What you should do: Select all lines with the string "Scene" in them, and copy those lines.

Provided material:

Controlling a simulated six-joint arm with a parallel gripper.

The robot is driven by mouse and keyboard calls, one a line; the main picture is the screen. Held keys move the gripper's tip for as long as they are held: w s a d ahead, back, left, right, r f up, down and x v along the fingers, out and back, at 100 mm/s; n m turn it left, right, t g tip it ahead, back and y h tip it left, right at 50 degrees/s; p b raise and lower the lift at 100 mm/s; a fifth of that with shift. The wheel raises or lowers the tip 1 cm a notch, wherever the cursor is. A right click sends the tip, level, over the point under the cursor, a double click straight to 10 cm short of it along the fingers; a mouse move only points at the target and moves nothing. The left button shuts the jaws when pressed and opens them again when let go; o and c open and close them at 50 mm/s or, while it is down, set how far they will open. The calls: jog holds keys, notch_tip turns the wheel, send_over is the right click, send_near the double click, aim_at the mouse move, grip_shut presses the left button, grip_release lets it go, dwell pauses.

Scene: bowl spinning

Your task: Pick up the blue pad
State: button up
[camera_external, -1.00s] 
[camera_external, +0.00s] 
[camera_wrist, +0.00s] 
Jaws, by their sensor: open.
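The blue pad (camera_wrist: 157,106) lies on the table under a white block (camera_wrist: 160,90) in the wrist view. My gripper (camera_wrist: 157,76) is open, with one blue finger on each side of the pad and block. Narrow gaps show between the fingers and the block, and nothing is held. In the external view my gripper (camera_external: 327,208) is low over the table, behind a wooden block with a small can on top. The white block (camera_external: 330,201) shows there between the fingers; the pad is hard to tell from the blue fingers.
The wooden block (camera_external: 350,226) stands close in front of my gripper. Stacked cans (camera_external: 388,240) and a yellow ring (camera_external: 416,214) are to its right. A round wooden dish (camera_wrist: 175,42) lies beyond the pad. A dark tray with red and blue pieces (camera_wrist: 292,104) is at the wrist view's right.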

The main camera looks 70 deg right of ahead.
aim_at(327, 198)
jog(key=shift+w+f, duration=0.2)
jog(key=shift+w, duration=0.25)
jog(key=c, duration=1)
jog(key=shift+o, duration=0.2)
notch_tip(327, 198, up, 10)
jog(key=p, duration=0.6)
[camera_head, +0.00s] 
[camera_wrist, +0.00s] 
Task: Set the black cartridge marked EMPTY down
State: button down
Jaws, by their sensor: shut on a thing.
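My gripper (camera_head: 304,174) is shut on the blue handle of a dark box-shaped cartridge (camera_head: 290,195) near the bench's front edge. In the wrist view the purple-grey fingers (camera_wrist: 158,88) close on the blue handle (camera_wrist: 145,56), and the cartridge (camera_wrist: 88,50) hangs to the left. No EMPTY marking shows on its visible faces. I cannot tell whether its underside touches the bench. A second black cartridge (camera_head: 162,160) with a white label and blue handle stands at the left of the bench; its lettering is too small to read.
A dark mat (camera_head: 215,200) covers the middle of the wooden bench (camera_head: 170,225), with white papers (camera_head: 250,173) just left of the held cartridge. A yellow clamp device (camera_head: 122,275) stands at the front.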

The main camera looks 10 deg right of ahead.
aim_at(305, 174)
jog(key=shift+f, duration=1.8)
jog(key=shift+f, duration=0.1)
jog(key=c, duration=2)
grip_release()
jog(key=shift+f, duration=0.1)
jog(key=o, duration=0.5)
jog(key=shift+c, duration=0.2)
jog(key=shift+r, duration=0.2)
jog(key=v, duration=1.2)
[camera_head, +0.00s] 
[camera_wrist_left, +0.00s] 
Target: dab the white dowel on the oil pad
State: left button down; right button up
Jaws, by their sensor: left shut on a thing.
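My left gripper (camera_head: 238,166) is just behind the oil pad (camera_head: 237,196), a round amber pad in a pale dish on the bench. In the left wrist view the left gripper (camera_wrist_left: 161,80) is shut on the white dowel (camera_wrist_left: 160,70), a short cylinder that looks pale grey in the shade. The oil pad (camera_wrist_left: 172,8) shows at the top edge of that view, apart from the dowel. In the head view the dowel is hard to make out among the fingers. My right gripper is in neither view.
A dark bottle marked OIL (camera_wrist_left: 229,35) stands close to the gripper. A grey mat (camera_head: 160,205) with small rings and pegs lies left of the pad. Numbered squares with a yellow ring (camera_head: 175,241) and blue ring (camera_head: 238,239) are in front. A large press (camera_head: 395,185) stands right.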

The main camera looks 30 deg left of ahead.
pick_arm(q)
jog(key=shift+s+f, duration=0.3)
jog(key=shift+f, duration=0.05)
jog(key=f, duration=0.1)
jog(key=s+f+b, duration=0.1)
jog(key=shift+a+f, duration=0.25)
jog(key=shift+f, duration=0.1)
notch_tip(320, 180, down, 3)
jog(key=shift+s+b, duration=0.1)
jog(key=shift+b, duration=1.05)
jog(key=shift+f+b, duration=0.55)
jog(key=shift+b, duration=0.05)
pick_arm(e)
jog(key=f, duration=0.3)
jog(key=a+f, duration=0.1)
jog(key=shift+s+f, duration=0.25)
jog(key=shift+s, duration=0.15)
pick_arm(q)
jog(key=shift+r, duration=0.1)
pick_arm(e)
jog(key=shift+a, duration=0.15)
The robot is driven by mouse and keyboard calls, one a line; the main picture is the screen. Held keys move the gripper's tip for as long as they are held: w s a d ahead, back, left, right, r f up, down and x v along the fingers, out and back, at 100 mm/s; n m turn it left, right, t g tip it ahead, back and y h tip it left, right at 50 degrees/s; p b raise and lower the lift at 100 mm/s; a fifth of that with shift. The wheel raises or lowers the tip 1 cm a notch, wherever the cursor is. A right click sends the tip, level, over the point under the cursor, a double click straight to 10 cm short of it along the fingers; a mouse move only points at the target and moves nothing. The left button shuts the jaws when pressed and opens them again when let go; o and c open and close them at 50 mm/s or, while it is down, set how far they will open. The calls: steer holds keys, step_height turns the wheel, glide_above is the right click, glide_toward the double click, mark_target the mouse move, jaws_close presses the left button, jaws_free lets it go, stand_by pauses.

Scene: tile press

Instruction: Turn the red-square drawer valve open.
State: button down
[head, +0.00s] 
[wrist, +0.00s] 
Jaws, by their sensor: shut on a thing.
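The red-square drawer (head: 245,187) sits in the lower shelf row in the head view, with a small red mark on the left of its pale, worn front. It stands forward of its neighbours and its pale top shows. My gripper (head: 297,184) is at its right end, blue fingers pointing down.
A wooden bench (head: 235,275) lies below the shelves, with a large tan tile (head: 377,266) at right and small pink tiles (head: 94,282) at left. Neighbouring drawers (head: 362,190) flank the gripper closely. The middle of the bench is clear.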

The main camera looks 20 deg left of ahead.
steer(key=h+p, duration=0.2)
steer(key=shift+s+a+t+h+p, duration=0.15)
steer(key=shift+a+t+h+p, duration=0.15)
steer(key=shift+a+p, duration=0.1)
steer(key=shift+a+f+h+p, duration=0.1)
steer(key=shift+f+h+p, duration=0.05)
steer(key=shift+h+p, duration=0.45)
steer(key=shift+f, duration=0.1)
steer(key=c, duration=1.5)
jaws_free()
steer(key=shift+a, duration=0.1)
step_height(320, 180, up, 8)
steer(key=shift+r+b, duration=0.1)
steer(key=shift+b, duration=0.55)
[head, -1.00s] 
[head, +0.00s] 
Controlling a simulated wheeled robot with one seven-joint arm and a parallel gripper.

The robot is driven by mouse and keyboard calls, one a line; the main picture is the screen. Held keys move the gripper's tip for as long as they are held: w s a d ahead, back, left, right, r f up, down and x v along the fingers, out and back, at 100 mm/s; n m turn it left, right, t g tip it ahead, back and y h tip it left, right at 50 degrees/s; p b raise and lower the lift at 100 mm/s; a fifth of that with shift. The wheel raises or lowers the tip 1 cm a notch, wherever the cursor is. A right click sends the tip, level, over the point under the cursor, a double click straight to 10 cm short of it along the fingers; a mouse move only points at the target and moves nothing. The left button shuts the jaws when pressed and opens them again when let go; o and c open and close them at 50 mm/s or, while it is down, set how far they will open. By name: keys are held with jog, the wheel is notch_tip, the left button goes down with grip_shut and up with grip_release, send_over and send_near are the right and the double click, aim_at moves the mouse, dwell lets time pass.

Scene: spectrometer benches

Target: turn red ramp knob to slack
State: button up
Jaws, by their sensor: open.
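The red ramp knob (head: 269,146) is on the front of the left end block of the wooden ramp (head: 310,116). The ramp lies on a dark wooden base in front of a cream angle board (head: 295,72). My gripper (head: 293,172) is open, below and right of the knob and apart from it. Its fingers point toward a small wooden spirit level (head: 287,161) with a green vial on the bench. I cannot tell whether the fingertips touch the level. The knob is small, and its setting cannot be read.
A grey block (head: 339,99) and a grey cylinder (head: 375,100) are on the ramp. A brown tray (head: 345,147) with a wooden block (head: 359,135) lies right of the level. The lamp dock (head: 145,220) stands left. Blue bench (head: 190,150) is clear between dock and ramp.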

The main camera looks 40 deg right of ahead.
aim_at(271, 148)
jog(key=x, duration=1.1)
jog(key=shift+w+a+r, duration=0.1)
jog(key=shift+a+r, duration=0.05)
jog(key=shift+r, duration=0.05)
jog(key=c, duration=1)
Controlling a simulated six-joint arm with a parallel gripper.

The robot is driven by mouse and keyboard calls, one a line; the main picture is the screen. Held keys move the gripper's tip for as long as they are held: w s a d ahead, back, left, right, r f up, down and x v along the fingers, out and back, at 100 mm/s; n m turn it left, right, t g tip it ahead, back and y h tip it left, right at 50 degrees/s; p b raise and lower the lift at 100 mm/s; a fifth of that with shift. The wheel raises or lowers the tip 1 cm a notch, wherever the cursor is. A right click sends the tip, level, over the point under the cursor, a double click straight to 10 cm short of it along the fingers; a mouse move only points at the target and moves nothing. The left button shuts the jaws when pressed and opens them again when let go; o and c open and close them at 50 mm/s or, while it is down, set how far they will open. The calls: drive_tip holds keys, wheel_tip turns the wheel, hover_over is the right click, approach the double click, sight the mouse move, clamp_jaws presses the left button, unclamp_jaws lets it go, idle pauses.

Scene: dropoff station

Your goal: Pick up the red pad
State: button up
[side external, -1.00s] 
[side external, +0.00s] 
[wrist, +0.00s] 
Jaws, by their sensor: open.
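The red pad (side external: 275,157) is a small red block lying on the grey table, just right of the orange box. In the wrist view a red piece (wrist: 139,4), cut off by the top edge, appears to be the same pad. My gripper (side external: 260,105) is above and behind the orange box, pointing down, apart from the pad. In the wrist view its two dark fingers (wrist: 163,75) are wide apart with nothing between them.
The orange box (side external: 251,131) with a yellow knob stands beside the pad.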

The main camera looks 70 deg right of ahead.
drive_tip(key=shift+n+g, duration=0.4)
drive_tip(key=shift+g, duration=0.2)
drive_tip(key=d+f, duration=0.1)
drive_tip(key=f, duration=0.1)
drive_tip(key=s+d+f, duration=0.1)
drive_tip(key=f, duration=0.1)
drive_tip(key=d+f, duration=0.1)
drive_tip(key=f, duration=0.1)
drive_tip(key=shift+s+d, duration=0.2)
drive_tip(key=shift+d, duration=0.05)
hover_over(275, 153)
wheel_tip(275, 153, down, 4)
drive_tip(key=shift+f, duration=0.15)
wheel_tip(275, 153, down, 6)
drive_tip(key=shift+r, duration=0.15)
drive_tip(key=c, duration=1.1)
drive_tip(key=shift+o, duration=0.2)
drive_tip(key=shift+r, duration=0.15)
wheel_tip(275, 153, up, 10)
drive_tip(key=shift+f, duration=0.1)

Finished answer:
Scene: bowl spinning
Scene: tile press
Scene: spectrometer benches
Scene: dropoff station

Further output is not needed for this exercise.